Problem to work on => All records below must be retyped exactly.
○ ○ ○ ○ ○
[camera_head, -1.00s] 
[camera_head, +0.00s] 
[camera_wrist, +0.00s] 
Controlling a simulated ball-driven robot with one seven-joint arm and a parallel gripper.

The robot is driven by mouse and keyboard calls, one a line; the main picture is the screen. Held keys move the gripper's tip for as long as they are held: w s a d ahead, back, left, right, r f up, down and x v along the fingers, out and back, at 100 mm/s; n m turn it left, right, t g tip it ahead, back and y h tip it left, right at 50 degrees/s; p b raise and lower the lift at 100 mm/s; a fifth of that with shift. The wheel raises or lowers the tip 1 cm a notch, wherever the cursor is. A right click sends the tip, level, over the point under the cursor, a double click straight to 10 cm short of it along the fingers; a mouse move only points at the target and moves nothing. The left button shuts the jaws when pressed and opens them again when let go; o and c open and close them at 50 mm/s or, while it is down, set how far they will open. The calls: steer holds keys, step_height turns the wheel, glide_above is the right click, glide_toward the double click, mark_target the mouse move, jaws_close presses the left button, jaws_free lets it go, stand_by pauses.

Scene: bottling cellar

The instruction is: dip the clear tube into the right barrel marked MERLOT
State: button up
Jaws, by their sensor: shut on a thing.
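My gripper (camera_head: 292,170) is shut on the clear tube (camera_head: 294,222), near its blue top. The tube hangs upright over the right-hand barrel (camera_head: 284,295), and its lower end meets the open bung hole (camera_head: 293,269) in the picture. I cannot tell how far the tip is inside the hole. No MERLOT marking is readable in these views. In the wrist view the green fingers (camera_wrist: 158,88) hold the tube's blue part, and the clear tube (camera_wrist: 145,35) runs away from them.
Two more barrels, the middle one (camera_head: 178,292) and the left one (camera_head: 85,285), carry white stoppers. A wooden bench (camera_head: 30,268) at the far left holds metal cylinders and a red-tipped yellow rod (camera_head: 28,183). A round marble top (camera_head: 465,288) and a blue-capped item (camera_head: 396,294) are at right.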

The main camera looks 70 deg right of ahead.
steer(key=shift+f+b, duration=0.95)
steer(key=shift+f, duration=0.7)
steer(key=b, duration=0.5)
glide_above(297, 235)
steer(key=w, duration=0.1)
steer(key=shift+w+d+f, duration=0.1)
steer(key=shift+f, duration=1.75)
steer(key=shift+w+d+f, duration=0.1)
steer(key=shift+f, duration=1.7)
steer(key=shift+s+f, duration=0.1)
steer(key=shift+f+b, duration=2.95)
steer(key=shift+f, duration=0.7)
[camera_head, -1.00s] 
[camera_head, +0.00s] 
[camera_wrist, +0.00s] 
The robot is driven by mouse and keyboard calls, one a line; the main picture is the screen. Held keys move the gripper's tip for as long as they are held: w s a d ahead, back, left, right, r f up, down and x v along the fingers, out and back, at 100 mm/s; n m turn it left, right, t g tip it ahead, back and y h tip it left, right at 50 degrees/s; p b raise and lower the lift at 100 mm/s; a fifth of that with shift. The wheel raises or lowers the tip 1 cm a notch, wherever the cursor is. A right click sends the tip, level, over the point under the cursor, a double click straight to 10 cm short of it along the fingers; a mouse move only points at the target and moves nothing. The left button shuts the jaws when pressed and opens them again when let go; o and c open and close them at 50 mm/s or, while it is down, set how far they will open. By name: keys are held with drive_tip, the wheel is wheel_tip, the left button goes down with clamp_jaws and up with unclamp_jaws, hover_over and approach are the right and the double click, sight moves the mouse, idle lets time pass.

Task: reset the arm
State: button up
○ ○ ○ ○ ○
Answer below =>
[camera_head, -1.00s] 
[camera_head, +0.00s] 
[camera_wrist, +0.00s] 
Controlling a simulated ball-driven robot with one seven-joint arm and a parallel gripper.

The robot is driven by mouse and keyboard calls, one a line; the main picture is the screen. Held keys move the gripper's tip for as long as they are held: w s a d ahead, back, left, right, r f up, down and x v along the fingers, out and back, at 100 mm/s; n m turn it left, right, t g tip it ahead, back and y h tip it left, right at 50 degrees/s; p b raise and lower the lift at 100 mm/s; a fifth of that with shift. The wheel raises or lowers the tip 1 cm a notch, wherever the cursor is. A right click sends the tip, level, over the point under the cursor, a double click straight to 10 cm short of it along the fingers; a mouse move only points at the target and moves nothing. The left button shuts the jaws when pressed and opens them again when let go; o and c open and close them at 50 mm/s or, while it is down, set how far they will open. The calls: steer holds keys, step_height turns the wheel, glide_above is the right click, glide_toward the double click, mark_target the mouse move, jaws_close presses the left button, jaws_free lets it go, stand_by pauses.

Scene: bottling cellar

The instruction is: dip the clear tube into the right barrel marked MERLOT
State: button up
Jaws, by their sensor: shut on a thing.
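My gripper (camera_head: 292,170) is shut on the clear tube (camera_head: 294,222), near its blue top. The tube hangs upright over the right-hand barrel (camera_head: 284,295), and its lower end meets the open bung hole (camera_head: 293,269) in the picture. I cannot tell how far the tip is inside the hole. No MERLOT marking is readable in these views. In the wrist view the green fingers (camera_wrist: 158,88) hold the tube's blue part, and the clear tube (camera_wrist: 145,35) runs away from them.
Two more barrels, the middle one (camera_head: 178,292) and the left one (camera_head: 85,285), carry white stoppers. A wooden bench (camera_head: 30,268) at the far left holds metal cylinders and a red-tipped yellow rod (camera_head: 28,183). A round marble top (camera_head: 465,288) and a blue-capped item (camera_head: 396,294) are at right.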

The main camera looks 70 deg right of ahead.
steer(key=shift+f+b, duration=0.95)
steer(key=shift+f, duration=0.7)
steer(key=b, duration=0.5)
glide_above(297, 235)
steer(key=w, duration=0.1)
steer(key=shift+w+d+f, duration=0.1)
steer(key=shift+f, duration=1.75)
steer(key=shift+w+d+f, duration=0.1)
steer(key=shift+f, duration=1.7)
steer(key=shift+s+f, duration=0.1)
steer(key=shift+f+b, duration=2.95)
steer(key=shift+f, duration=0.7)
[camera_head, -1.00s] 
[camera_head, +0.00s] 
[camera_wrist, +0.00s] 
The robot is driven by mouse and keyboard calls, one a line; the main picture is the screen. Held keys move the gripper's tip for as long as they are held: w s a d ahead, back, left, right, r f up, down and x v along the fingers, out and back, at 100 mm/s; n m turn it left, right, t g tip it ahead, back and y h tip it left, right at 50 degrees/s; p b raise and lower the lift at 100 mm/s; a fifth of that with shift. The wheel raises or lowers the tip 1 cm a notch, wherever the cursor is. A right click sends the tip, level, over the point under the cursor, a double click straight to 10 cm short of it along the fingers; a mouse move only points at the target and moves nothing. The left button shuts the jaws when pressed and opens them again when let go; o and c open and close them at 50 mm/s or, while it is down, set how far they will open. By name: keys are held with drive_tip, the wheel is wheel_tip, the left button goes down with clamp_jaws and up with unclamp_jaws, hover_over and approach are the right and the double click, sight moves the mouse, idle lets time pass.

Task: reset the arm
State: button up

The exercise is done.